=== Information given ===
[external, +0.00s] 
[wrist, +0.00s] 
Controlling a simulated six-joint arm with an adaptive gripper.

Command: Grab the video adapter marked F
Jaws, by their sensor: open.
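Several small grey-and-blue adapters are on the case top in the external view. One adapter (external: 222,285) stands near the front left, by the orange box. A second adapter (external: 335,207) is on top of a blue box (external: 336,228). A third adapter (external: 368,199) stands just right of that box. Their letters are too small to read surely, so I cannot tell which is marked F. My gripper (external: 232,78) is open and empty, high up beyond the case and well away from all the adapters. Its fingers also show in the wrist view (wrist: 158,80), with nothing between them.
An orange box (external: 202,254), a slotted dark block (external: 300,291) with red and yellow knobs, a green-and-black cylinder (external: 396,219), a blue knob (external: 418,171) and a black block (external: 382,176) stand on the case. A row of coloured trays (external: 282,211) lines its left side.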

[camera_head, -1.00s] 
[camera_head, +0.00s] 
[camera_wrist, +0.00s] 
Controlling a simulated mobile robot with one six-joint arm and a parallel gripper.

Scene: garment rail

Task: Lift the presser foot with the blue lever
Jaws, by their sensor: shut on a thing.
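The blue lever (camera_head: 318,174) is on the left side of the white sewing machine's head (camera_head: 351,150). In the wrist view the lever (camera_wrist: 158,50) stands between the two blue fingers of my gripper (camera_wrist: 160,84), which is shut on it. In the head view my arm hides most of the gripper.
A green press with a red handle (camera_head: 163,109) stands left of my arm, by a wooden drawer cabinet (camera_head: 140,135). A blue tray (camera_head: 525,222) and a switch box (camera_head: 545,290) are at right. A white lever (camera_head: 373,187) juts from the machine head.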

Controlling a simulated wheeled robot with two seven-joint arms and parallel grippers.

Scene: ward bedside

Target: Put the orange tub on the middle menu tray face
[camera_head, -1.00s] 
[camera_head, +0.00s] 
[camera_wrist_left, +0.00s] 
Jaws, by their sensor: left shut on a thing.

=== Stated goal ===
Repeat the material above in full, exactly as it stands.

=== Solution below ===
[external, +0.00s] 
[wrist, +0.00s] 
Controlling a simulated six-joint arm with an adaptive gripper.

Command: Grab the video adapter marked F
Jaws, by their sensor: open.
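Several small grey-and-blue adapters are on the case top in the external view. One adapter (external: 222,285) stands near the front left, by the orange box. A second adapter (external: 335,207) is on top of a blue box (external: 336,228). A third adapter (external: 368,199) stands just right of that box. Their letters are too small to read surely, so I cannot tell which is marked F. My gripper (external: 232,78) is open and empty, high up beyond the case and well away from all the adapters. Its fingers also show in the wrist view (wrist: 158,80), with nothing between them.
An orange box (external: 202,254), a slotted dark block (external: 300,291) with red and yellow knobs, a green-and-black cylinder (external: 396,219), a blue knob (external: 418,171) and a black block (external: 382,176) stand on the case. A row of coloured trays (external: 282,211) lines its left side.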

[camera_head, -1.00s] 
[camera_head, +0.00s] 
[camera_wrist, +0.00s] 
Controlling a simulated mobile robot with one six-joint arm and a parallel gripper.

Scene: garment rail

Task: Lift the presser foot with the blue lever
Jaws, by their sensor: shut on a thing.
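The blue lever (camera_head: 318,174) is on the left side of the white sewing machine's head (camera_head: 351,150). In the wrist view the lever (camera_wrist: 158,50) stands between the two blue fingers of my gripper (camera_wrist: 160,84), which is shut on it. In the head view my arm hides most of the gripper.
A green press with a red handle (camera_head: 163,109) stands left of my arm, by a wooden drawer cabinet (camera_head: 140,135). A blue tray (camera_head: 525,222) and a switch box (camera_head: 545,290) are at right. A white lever (camera_head: 373,187) juts from the machine head.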

Controlling a simulated wheeled robot with two seven-joint arms and parallel grippers.

Scene: ward bedside

Target: Put the orange tub on the middle menu tray face
[camera_head, -1.00s] 
[camera_head, +0.00s] 
[camera_wrist_left, +0.00s] 
Jaws, by their sensor: left shut on a thing.

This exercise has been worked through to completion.